TASK DIRECTIONS
What is wanted is an exact restatement of the lines from the one with "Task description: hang" through the one with "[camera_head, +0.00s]", both included, and of no other lines.
===
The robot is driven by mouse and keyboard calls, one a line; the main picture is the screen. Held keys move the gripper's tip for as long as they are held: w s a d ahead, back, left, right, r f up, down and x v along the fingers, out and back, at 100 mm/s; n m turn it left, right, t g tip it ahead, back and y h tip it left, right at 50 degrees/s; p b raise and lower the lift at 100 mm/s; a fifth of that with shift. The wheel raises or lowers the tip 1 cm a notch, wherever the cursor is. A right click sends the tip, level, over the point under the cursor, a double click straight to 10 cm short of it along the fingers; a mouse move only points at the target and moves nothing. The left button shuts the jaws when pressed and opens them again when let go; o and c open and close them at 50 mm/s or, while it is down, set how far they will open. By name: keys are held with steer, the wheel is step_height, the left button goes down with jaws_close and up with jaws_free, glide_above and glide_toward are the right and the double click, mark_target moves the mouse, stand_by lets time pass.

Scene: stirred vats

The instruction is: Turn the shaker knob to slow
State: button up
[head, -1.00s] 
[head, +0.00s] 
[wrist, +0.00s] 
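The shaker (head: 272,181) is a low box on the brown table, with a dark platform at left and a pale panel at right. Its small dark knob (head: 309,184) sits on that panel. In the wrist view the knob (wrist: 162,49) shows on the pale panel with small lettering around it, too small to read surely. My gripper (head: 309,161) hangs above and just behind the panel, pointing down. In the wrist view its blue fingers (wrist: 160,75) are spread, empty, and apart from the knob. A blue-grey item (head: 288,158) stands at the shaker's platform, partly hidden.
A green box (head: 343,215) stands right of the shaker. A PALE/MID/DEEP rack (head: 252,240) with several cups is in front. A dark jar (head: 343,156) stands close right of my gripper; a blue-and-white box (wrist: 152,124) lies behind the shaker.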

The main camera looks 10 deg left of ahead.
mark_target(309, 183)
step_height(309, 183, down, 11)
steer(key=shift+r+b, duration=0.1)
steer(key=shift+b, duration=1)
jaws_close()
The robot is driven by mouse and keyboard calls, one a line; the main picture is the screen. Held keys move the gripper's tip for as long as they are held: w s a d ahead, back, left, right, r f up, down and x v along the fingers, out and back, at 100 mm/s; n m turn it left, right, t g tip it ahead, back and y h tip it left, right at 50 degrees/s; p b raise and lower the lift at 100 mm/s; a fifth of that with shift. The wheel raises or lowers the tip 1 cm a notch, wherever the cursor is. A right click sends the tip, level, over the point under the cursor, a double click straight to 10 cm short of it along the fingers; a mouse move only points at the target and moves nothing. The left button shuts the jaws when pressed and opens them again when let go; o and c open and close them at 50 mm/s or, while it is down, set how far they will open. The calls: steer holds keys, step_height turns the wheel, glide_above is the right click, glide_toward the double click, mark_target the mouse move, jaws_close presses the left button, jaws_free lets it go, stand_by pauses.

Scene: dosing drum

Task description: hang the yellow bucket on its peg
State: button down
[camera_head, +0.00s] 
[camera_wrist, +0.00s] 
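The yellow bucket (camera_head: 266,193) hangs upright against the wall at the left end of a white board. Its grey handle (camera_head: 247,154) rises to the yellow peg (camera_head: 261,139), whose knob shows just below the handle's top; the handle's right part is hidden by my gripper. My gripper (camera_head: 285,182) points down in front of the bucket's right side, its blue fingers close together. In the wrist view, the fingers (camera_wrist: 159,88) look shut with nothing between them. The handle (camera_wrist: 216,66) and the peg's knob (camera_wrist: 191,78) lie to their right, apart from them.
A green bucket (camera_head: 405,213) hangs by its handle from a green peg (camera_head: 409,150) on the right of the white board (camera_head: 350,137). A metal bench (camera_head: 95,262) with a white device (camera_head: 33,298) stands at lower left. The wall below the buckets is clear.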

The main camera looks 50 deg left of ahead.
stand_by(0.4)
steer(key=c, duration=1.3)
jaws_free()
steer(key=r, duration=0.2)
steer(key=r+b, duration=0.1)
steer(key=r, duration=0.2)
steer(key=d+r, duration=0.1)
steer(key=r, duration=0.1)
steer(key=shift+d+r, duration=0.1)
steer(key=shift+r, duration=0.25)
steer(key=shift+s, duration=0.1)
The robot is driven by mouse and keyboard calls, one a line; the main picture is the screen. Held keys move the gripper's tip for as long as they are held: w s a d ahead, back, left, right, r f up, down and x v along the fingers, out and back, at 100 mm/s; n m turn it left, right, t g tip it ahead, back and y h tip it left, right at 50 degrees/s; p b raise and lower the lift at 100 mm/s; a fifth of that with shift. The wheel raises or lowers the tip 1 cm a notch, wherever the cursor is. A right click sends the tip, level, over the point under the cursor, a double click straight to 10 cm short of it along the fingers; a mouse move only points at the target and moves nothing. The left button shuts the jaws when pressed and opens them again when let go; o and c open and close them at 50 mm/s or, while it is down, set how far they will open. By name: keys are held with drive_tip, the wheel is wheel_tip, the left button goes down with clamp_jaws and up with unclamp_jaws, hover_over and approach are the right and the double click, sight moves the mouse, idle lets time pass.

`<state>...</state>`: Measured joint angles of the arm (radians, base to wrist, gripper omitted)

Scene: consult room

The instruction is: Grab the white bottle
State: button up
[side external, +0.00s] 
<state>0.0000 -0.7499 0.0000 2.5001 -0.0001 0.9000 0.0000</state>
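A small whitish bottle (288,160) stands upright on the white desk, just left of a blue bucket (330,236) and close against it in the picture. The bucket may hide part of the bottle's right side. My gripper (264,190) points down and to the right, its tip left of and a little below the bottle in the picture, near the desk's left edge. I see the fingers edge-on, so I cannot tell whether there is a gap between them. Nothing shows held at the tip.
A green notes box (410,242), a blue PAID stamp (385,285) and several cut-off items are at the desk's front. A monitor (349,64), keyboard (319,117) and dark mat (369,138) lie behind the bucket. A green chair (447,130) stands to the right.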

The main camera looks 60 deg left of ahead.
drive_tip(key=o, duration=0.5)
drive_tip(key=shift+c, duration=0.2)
===
EXERCISE RESPONSE
Task description: hang the yellow bucket on its peg
State: button down
[camera_head, +0.00s] 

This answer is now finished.